Blocked Catch Basin Grates
Another serious cause of flooding is blocked catch basin grates in our streets. This occurs when rain water—especially during very intense storms—pours over streets and sidewalks, pushing debris like leaves and litter on to the catch basin where it molds itself into a mat. Such debris can block the grate so completely that the rain water cannot enter the storm sewer. Instead, it pools around the basin, causing flooding even before the storm sewer is full.
If you observe a catch basin that is clogged or in need of repair, please call 311 or fill in this online this form so our staff can track, pin point, and address any problem areas.
Sewers can also become overtaxed during intense rain events when the sheer volume of stormwater and wastewater entering the system fills them to capacity, leaving no space for excess water to enter. In this condition, described as a sewer being surcharged, the excess stormwater remains above ground. Unless absorbed by green spaces or channeled to a body of water, this flooding can flow off the street into below-grade areas such as driveways, patios and basements.
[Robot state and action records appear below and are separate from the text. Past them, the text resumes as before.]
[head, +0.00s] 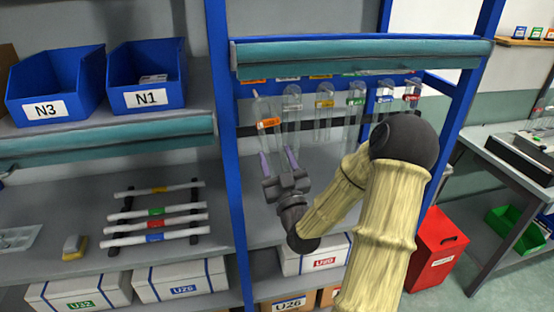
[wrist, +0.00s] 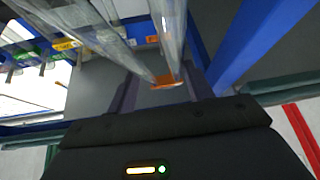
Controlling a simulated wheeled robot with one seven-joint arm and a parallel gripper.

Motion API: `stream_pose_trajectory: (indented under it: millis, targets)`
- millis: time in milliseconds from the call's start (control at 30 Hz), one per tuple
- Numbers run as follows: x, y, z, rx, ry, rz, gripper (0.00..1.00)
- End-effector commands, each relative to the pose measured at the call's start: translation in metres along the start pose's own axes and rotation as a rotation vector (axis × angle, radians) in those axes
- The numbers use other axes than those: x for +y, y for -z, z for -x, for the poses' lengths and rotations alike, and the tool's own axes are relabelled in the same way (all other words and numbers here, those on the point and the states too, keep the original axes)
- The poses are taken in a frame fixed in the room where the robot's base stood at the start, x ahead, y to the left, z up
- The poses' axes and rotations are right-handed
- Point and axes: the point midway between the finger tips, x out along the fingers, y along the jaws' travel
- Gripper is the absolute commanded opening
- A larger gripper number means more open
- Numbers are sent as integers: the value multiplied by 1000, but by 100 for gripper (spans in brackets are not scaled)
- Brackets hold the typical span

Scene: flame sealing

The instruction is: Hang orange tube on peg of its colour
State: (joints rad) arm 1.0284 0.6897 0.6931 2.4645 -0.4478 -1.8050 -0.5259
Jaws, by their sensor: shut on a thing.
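The orange tube (head: 266,112) is a clear glass tube with an orange label, slightly tilted, at the left end of the tube row in the head view. My gripper (head: 277,158) is shut on its lower part, with its fingers pointing up. In the wrist view the orange tube (wrist: 168,45) rises from between the fingers, its orange band low down. An orange tag (head: 253,81) shows on the rail above the tube's top. I cannot tell whether the tube's top touches a peg there.
A clear tube (head: 291,108) hangs close to the right of the orange tube. Further right hang tubes with yellow (head: 325,104), green (head: 356,101) and red (head: 411,97) labels. A blue post (head: 228,150) stands close on the left. A teal beam (head: 360,54) runs above.

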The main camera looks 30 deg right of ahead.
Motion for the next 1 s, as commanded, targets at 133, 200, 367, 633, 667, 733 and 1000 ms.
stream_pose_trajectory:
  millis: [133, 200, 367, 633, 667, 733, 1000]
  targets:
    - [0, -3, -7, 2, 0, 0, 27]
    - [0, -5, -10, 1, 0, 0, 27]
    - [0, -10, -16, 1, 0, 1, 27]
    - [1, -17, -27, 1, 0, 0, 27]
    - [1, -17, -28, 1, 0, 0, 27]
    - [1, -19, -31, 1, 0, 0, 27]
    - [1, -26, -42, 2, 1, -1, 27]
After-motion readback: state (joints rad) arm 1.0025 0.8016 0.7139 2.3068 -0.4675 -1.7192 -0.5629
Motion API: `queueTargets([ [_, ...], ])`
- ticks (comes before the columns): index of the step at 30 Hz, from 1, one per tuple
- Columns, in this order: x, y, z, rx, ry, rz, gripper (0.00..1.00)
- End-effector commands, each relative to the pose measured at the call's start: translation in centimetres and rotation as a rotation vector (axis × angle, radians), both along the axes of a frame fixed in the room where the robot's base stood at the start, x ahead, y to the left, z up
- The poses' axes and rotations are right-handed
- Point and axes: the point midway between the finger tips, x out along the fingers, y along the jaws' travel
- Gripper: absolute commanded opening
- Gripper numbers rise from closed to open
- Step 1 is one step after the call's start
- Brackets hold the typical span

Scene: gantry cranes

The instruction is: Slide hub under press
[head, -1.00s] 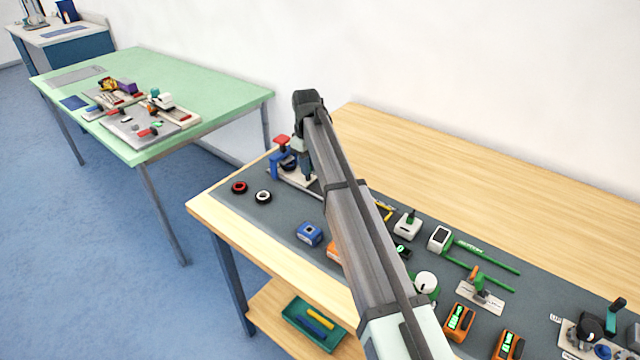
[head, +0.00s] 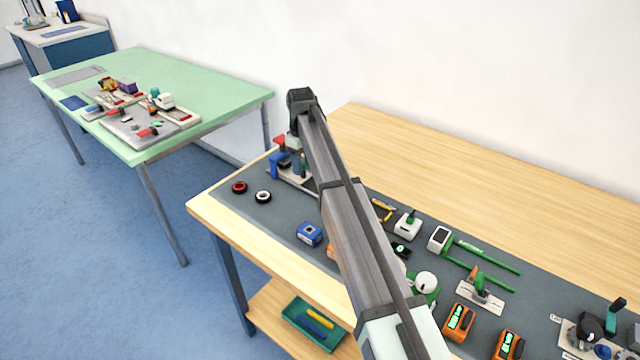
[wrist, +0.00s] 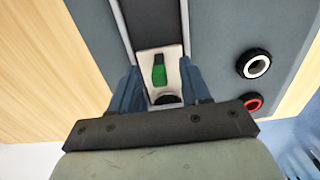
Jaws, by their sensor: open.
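The press (head: 275,165), with a blue frame and a red top, stands at the far left end of the grey mat in the head view. Beside it a pale base partly shows behind my arm. In the wrist view a white carriage (wrist: 174,60) with an upright green grip (wrist: 159,72) sits at the end of a dark, light-edged track (wrist: 150,22). A dark round part (wrist: 167,99) shows on the carriage, partly hidden by my gripper; I cannot tell if it is the hub. My gripper (wrist: 160,78) is open, its blue-grey fingers on either side of the carriage.
A red-centred wheel (head: 239,187) and a white-centred wheel (head: 263,196) lie on the mat near the track. A blue box (head: 309,234), orange meters (head: 459,321) and other fixtures stand further right. The wooden table's back strip (head: 450,165) is clear.

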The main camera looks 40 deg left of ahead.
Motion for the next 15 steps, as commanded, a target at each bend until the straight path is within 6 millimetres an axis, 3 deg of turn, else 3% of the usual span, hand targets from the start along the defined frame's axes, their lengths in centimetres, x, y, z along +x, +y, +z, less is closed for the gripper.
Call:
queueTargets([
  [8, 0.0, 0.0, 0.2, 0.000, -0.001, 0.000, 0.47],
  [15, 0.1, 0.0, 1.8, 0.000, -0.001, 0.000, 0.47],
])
Day to day, we work to keep our sewer system up and running efficiently. We clean and maintain our sewer and drainage systems to keep them in a state of good repair. At the same time, we plan and build both traditional infrastructure and implement best management practices for managing stormwater and wastewater.
If you have experienced a sewer backup after a heavy rain event or snow melt, call 311 or fill in this online form. For information about how to clean a home after a flood or sewage overflow, visit Sewer Backup or Flood Clean Up.
There’s actually a lot New Yorkers can do to protect our City from flooding. For additional tips to prevent your home from flooding, download our Homeowner’s Guide to Rain Event Preparedness.
Clean Your Nearest Catch Basin
We do our best to keep catch basins clear of debris—but all New Yorkers can chip in. Pick up your leaves for collection each fall. Check guidelines and dates of the Department of Sanitation’s free Leaf Collection Program.
You can also remove litter, leaves or other debris from the grates of a catch basin to help it function at its best. Learn more about why litter on our street can become Trash in Waterways.
If you see a catch basin that is clogged or damaged, please call 311 or fill in this online form so that we can follow up.
One way to reduce pressure on overburdened sewers is to use less water in our homes and businesses. The less water we use, the less sanitary flow we create, and the more space there will be for stormwater in our sewers during heavy storms. Reducing the water we use also has the added benefit of curbing greenhouse gas emissions. The less water we let go down the drain or flush down the toilet (we call it “wastewater”), the less energy it takes for the City’s 14 wastewater treatment plants to process and treat it.
Treat our Sewer System with Care
Though our sewer and wastewater treatment system seems like a technical process, there are lots of things each of us can do to help maintain a healthy sewer system. What you pour down the sink, flush down the toilet, or leave at the curb can make a big difference in how well our sewer system functions.
Become a Rain Garden Steward
Rain gardens can improve your street by reducing ponding, providing summer shade, and greening your community. Most importantly, rain gardens improve the environment by allowing rain to be naturally absorbed into the ground instead of flowing into the sewer system. We have successfully built thousands of Green Infrastructure installations, like rain gardens, across New York City.
If you would like to learn more about our rain garden steward program, visit Become a Rain Garden Steward.
The City’s Climate Change Program
Local government is leading the way in addressing the many challenges we’re likely to face as global warming intensifies. In accordance with the New York City Mayor’s Office, we have developed a comprehensive Climate Resiliency program. The program requires that planning and development take into account and respond to climate-change related risks. It calls specifically for planning, engineering and design processes that will help make our systems more resilient to flooding, today and tomorrow.